# DATA SECTION
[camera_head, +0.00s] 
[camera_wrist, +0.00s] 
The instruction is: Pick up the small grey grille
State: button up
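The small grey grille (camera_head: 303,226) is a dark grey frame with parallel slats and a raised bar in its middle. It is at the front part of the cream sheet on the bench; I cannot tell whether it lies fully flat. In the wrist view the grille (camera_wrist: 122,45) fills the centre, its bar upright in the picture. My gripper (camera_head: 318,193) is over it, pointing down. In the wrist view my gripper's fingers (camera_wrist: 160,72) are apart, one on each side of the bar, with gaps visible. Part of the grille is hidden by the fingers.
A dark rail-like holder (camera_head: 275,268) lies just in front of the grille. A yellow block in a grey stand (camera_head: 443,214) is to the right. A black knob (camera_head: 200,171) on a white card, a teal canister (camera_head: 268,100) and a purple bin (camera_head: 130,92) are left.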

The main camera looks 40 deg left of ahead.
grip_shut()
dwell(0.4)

# THE PROBLEM
Write down the full listing again, exactly.

# TASK RESPONSE
[camera_head, +0.00s] 
[camera_wrist, +0.00s] 
The instruction is: Pick up the small grey grille
State: button up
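The small grey grille (camera_head: 303,226) is a dark grey frame with parallel slats and a raised bar in its middle. It is at the front part of the cream sheet on the bench; I cannot tell whether it lies fully flat. In the wrist view the grille (camera_wrist: 122,45) fills the centre, its bar upright in the picture. My gripper (camera_head: 318,193) is over it, pointing down. In the wrist view my gripper's fingers (camera_wrist: 160,72) are apart, one on each side of the bar, with gaps visible. Part of the grille is hidden by the fingers.
A dark rail-like holder (camera_head: 275,268) lies just in front of the grille. A yellow block in a grey stand (camera_head: 443,214) is to the right. A black knob (camera_head: 200,171) on a white card, a teal canister (camera_head: 268,100) and a purple bin (camera_head: 130,92) are left.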

The main camera looks 40 deg left of ahead.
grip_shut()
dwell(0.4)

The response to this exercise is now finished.